The Mozu-Furuichi Kofun Group demonstrates an outstanding type of ancient East Asian burial mound construction. The role of the kofun in the establishment of social hierarchies within this particular and significant historical period, as well as the tangible attributes such as the clay sculptures, moats and geometric terraced mounds reinforced by stone, are outstanding.


The Mozu and Furuichi groups of kofun provide a cohesive narrative of the kingly power expressed through the clustering of the 49 kofun, the range of types and sizes, the grave goods and haniwa, and the continuing ritual uses and high esteem that these sites hold within Japanese society. The integrity of the serial property is based on the rationale for the selection of the components and their ability to convey the Outstanding Universal Value of the kofun. The intactness of the individual components, the material evidence of the mounds and their context, and the state of conservation are also determinants of integrity. Issues that impact on the integrity of the serial property include loss of some features (such as moats), and changes to the uses and settings of the components due to the close proximity of urban development.

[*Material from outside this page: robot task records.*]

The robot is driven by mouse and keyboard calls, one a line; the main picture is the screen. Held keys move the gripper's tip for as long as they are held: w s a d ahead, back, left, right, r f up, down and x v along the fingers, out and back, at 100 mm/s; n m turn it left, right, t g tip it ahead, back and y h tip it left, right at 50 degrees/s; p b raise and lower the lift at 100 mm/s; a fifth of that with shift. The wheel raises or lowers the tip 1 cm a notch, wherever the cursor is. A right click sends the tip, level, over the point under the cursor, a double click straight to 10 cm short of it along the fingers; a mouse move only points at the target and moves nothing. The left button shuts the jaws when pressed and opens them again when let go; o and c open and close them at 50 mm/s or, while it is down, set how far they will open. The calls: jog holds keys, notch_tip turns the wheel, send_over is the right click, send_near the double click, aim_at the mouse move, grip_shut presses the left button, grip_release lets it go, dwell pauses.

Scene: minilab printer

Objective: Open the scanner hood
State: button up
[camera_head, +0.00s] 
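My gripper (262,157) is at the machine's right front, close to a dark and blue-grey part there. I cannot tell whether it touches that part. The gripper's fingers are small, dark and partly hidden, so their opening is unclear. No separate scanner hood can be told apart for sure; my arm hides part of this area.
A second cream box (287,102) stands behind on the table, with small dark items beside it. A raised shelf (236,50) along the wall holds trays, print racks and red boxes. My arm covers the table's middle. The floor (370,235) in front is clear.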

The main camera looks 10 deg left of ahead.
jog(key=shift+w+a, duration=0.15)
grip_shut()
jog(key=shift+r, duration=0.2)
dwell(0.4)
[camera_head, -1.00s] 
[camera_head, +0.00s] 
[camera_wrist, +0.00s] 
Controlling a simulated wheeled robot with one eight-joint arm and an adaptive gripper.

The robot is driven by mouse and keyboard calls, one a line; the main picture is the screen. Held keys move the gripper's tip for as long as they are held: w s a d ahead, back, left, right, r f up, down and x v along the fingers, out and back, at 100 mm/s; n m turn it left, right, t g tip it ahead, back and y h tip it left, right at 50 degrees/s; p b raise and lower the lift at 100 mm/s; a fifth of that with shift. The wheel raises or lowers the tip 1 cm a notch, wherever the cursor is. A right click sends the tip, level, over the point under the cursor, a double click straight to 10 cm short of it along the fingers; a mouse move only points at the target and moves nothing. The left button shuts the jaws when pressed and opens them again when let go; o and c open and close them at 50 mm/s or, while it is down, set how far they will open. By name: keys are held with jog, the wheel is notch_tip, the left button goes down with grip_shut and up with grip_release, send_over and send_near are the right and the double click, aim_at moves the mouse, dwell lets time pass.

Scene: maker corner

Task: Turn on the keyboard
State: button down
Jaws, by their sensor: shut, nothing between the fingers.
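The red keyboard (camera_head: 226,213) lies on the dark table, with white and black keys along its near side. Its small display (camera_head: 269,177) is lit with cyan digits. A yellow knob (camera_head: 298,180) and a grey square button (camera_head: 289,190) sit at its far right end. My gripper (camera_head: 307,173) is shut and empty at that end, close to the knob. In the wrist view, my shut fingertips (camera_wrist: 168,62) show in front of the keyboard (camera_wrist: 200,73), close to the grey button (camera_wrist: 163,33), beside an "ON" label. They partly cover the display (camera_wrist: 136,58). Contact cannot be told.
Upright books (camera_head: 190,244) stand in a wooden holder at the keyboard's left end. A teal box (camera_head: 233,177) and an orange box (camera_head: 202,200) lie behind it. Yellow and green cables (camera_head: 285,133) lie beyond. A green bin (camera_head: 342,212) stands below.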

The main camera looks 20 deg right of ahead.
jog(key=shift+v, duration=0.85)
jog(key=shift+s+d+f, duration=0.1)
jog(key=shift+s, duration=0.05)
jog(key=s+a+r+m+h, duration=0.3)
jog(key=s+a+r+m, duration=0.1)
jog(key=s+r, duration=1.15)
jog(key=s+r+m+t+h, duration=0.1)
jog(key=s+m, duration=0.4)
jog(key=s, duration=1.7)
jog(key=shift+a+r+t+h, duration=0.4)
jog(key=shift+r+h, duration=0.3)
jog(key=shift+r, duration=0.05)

Despite changed uses and landscape treatments, and the high degree of 20th century urbanisation of the Osaka region, the kofun are a significant visible and historical presence within the present-day landscape. The authenticity of the selected kofun is demonstrated by their forms, materials and extensive archaeological contents, as well as the esteem which they engender in Japanese society. While the Ryobo generally demonstrate a high degree of authenticity, there are variations within the series. There is a need to ensure that seibi works are subject to impact assessment and reviewed in order to sustain the authenticity of the kofun.

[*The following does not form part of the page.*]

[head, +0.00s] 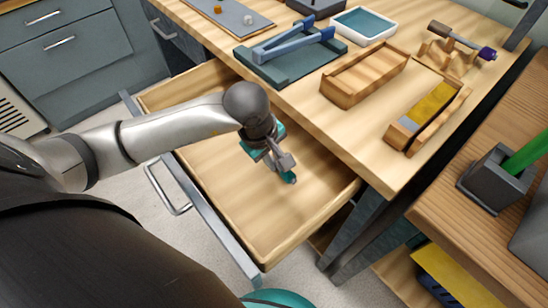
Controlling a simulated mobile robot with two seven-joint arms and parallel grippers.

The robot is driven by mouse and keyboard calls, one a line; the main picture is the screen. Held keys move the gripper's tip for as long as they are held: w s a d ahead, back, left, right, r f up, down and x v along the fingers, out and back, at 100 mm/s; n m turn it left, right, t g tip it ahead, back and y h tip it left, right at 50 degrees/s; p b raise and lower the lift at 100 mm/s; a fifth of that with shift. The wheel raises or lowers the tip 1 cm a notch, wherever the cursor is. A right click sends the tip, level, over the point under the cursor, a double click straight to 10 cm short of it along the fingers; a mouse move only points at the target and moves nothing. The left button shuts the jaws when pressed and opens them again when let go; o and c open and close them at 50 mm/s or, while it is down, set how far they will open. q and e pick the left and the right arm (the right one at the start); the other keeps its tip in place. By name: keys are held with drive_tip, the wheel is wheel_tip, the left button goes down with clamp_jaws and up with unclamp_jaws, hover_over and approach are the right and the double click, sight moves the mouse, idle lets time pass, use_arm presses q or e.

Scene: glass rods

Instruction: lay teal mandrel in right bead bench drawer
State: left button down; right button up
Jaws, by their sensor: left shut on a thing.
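My left gripper (281,164) points down over the open wooden drawer (262,232) of the bench. It is shut on the teal mandrel (290,178), whose teal end shows just below the fingers. Most of the mandrel is hidden by the fingers and wrist. Whether its end touches the drawer floor I cannot tell. The rest of the drawer floor in view looks empty. My right gripper is not in view.
The bench top (300,112) above the drawer holds a blue clamp-like tool (291,47), an empty wooden tray (364,76), a wooden box with a yellow piece (430,106) and a white-rimmed teal dish (364,24). A dark holder with a green rod (528,152) stands at right.

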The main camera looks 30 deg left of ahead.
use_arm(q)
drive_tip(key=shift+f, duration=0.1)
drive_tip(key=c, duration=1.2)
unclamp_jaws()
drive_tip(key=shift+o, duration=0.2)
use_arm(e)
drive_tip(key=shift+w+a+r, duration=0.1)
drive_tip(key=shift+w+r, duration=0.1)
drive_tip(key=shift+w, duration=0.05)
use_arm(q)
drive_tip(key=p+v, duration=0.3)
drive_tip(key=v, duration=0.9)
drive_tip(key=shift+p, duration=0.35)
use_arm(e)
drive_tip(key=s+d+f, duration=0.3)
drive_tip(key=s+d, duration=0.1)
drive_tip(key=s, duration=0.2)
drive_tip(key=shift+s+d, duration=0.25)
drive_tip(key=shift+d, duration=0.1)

Management and protection requirements

Legal protection of the components is provided by national and local government laws. Ryobo components are protected by the Imperial House Law and the National Property Act; and the ‘Historic Site' components are protected by the Law for the Protection of Cultural Properties. Some components have both designations. The Municipal Historic Sites are designated on the basis of the City Ordinance for the Protection of Cultural Properties, established in accordance with the Law for the Protection of Cultural Properties. Expansion of the buffer zone for component 44 is in progress. Buffer zone protection includes regulations that control the height and design of new buildings, as well as outdoor advertisements, based on a number of local laws.

The management system is based on the establishment of the Mozu-Furuichi Kofun Group World Heritage Council (comprised of representatives of the Imperial Household Agency, and the relevant Prefectural and City Governments, with the Agency for Cultural Affairs as an Observer). The Council is advised by the Mozu-Furuichi Kofun Group World Heritage Scientific Committee. The Comprehensive Management Plan outlines the implementation of the protection and management of the property and the buffer zones. The Mozu-Furuichi Kofun Group World Heritage Council has overall responsibility for implementing the Action Plan and ensuring coordination between different organisations. The Osaka Prefecture and each of the relevant City governments has a Disaster Prevention Plan; and there are museums and interpretation facilities in the cities in Osaka Prefecture: Sakai, Habikino and Fujiidera. The Sakai City Government is planning a new interpretation facility in the Mozu area, which should be subject to Heritage Impact Assessment.

Factors affecting this property are those associated with the close proximity of urban development, creating significant potential pressures on the buffer zones. Pressures on the conservation of the kofun occur through the erosion of the earthen mounds, poorly managed vegetation growth, and the need to maintain water quality of the moats. These are actively managed. The conservation measures are appropriate and well-resourced, although actions by the various governments, private owners and communities must continue to be well-coordinated. The monitoring arrangements are adequate, although they could be further enhanced through further development of non-invasive techniques for periodically monitoring the structural condition of the mounds, and indicators for monitoring the interests and support of local residential communities.